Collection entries
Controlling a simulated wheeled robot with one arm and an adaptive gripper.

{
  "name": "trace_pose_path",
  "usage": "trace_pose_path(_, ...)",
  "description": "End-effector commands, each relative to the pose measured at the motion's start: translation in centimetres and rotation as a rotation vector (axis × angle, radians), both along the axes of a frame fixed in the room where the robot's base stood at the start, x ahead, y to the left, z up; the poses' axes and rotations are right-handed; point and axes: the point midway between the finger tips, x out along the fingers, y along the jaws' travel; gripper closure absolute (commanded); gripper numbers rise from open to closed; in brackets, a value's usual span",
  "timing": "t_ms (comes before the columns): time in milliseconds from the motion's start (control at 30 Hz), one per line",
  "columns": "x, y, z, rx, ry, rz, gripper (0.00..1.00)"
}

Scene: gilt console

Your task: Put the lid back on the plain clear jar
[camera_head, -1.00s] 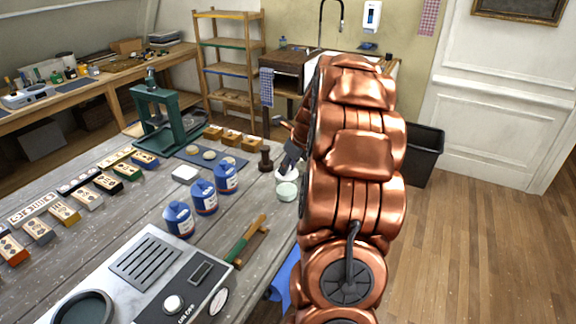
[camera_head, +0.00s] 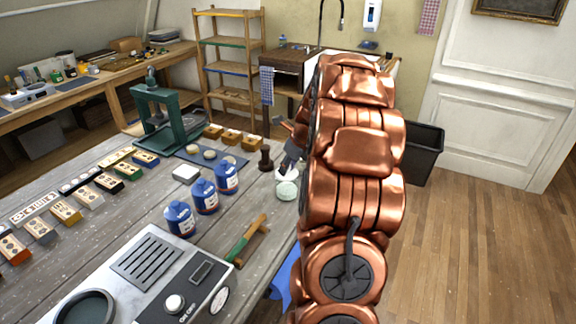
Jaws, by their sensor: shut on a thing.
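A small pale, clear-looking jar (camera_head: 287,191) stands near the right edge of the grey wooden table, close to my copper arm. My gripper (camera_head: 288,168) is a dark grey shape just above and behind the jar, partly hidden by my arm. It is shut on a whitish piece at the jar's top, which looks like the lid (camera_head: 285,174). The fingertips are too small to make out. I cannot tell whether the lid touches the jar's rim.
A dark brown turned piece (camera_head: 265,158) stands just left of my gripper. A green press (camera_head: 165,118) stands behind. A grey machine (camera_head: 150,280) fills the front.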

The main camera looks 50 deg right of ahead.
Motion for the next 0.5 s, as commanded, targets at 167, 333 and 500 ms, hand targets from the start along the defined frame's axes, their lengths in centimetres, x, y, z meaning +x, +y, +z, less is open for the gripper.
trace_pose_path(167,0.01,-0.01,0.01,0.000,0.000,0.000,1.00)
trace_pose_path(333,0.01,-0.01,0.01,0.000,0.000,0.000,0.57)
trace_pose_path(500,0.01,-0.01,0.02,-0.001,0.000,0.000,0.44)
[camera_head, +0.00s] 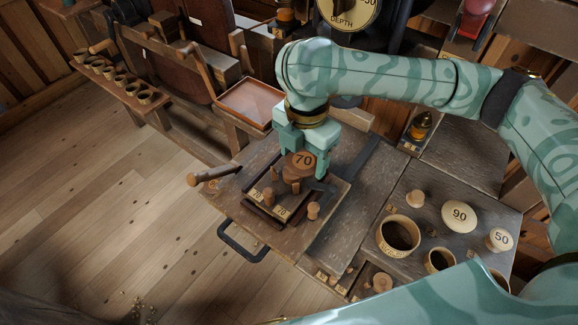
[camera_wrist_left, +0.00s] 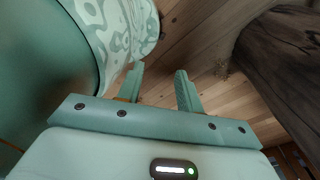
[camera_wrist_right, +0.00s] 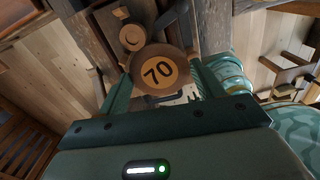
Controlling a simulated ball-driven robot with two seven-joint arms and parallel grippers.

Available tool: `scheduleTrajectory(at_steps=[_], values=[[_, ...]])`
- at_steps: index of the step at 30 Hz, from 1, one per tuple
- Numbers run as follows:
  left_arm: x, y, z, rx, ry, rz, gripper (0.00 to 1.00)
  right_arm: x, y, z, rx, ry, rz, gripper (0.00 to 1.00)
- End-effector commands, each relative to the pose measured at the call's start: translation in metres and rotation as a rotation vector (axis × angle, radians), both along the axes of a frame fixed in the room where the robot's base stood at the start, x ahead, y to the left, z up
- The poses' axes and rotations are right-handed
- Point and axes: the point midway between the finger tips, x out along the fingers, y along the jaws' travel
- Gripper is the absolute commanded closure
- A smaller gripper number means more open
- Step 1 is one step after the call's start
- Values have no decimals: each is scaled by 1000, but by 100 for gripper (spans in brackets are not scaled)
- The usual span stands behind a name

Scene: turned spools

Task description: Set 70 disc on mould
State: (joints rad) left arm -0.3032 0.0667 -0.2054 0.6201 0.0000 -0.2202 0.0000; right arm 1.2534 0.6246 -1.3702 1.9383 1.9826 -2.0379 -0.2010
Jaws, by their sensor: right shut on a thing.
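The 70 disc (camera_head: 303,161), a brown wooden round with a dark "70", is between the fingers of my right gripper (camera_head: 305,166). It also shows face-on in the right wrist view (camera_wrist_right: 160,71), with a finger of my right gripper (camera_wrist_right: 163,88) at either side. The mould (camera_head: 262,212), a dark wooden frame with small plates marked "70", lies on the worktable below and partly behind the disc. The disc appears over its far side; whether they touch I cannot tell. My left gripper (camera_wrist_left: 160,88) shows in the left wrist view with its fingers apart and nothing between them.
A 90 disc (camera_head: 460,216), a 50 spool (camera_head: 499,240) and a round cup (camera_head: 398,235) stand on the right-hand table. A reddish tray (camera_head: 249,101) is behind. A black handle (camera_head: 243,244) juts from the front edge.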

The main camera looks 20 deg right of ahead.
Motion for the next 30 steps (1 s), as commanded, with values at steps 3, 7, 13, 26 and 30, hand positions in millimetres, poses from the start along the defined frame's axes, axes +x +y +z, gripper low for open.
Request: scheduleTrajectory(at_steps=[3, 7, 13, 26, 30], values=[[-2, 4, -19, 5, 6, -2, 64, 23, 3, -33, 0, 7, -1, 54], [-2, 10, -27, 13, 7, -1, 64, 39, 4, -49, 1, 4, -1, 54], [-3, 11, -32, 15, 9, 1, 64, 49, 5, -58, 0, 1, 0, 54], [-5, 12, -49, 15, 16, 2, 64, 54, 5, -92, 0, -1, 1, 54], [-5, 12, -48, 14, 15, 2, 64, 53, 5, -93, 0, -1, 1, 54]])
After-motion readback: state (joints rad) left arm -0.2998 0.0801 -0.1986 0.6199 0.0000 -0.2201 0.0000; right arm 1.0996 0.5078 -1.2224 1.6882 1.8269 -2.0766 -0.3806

→ **Problem to solve**
Copy out the whole listing exactly, and don't carry over any pictures.

→ **Solution for this problem**
Controlling a simulated wheeled robot with one arm and an adaptive gripper.

{
  "name": "trace_pose_path",
  "usage": "trace_pose_path(_, ...)",
  "description": "End-effector commands, each relative to the pose measured at the motion's start: translation in centimetres and rotation as a rotation vector (axis × angle, radians), both along the axes of a frame fixed in the room where the robot's base stood at the start, x ahead, y to the left, z up; the poses' axes and rotations are right-handed; point and axes: the point midway between the finger tips, x out along the fingers, y along the jaws' travel; gripper closure absolute (commanded); gripper numbers rise from open to closed; in brackets, a value's usual span",
  "timing": "t_ms (comes before the columns): time in milliseconds from the motion's start (control at 30 Hz), one per line",
  "columns": "x, y, z, rx, ry, rz, gripper (0.00..1.00)"
}

Scene: gilt console

Your task: Put the lid back on the plain clear jar
[camera_head, -1.00s] 
[camera_head, +0.00s] 
Jaws, by their sensor: shut on a thing.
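A small pale, clear-looking jar (camera_head: 287,191) stands near the right edge of the grey wooden table, close to my copper arm. My gripper (camera_head: 288,168) is a dark grey shape just above and behind the jar, partly hidden by my arm. It is shut on a whitish piece at the jar's top, which looks like the lid (camera_head: 285,174). The fingertips are too small to make out. I cannot tell whether the lid touches the jar's rim.
A dark brown turned piece (camera_head: 265,158) stands just left of my gripper. A green press (camera_head: 165,118) stands behind. A grey machine (camera_head: 150,280) fills the front.

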The main camera looks 50 deg right of ahead.
Motion for the next 0.5 s, as commanded, targets at 167, 333 and 500 ms, hand targets from the start along the defined frame's axes, their lengths in centimetres, x, y, z meaning +x, +y, +z, less is open for the gripper.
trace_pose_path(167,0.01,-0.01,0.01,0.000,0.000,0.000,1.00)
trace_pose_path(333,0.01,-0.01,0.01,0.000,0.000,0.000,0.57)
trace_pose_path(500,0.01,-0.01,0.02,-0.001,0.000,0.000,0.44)
[camera_head, +0.00s] 
[camera_wrist_left, +0.00s] 
[camera_wrist_right, +0.00s] 
Controlling a simulated ball-driven robot with two seven-joint arms and parallel grippers.

Available tool: `scheduleTrajectory(at_steps=[_], values=[[_, ...]])`
- at_steps: index of the step at 30 Hz, from 1, one per tuple
- Numbers run as follows:
  left_arm: x, y, z, rx, ry, rz, gripper (0.00 to 1.00)
  right_arm: x, y, z, rx, ry, rz, gripper (0.00 to 1.00)
- End-effector commands, each relative to the pose measured at the call's start: translation in metres and rotation as a rotation vector (axis × angle, radians), both along the axes of a frame fixed in the room where the robot's base stood at the start, x ahead, y to the left, z up
- The poses' axes and rotations are right-handed
- Point and axes: the point midway between the finger tips, x out along the fingers, y along the jaws' travel
- Gripper is the absolute commanded closure
- A smaller gripper number means more open
- Step 1 is one step after the call's start
- Values have no decimals: each is scaled by 1000, but by 100 for gripper (spans in brackets are not scaled)
- The usual span stands behind a name

Scene: turned spools

Task description: Set 70 disc on mould
State: (joints rad) left arm -0.3032 0.0667 -0.2054 0.6201 0.0000 -0.2202 0.0000; right arm 1.2534 0.6246 -1.3702 1.9383 1.9826 -2.0379 -0.2010
Jaws, by their sensor: right shut on a thing.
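The 70 disc (camera_head: 303,161), a brown wooden round with a dark "70", is between the fingers of my right gripper (camera_head: 305,166). It also shows face-on in the right wrist view (camera_wrist_right: 160,71), with a finger of my right gripper (camera_wrist_right: 163,88) at either side. The mould (camera_head: 262,212), a dark wooden frame with small plates marked "70", lies on the worktable below and partly behind the disc. The disc appears over its far side; whether they touch I cannot tell. My left gripper (camera_wrist_left: 160,88) shows in the left wrist view with its fingers apart and nothing between them.
A 90 disc (camera_head: 460,216), a 50 spool (camera_head: 499,240) and a round cup (camera_head: 398,235) stand on the right-hand table. A reddish tray (camera_head: 249,101) is behind. A black handle (camera_head: 243,244) juts from the front edge.

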The main camera looks 20 deg right of ahead.
Motion for the next 30 steps (1 s), as commanded, with values at steps 3, 7, 13, 26 and 30, hand positions in millimetres, poses from the start along the defined frame's axes, axes +x +y +z, gripper low for open.
Request: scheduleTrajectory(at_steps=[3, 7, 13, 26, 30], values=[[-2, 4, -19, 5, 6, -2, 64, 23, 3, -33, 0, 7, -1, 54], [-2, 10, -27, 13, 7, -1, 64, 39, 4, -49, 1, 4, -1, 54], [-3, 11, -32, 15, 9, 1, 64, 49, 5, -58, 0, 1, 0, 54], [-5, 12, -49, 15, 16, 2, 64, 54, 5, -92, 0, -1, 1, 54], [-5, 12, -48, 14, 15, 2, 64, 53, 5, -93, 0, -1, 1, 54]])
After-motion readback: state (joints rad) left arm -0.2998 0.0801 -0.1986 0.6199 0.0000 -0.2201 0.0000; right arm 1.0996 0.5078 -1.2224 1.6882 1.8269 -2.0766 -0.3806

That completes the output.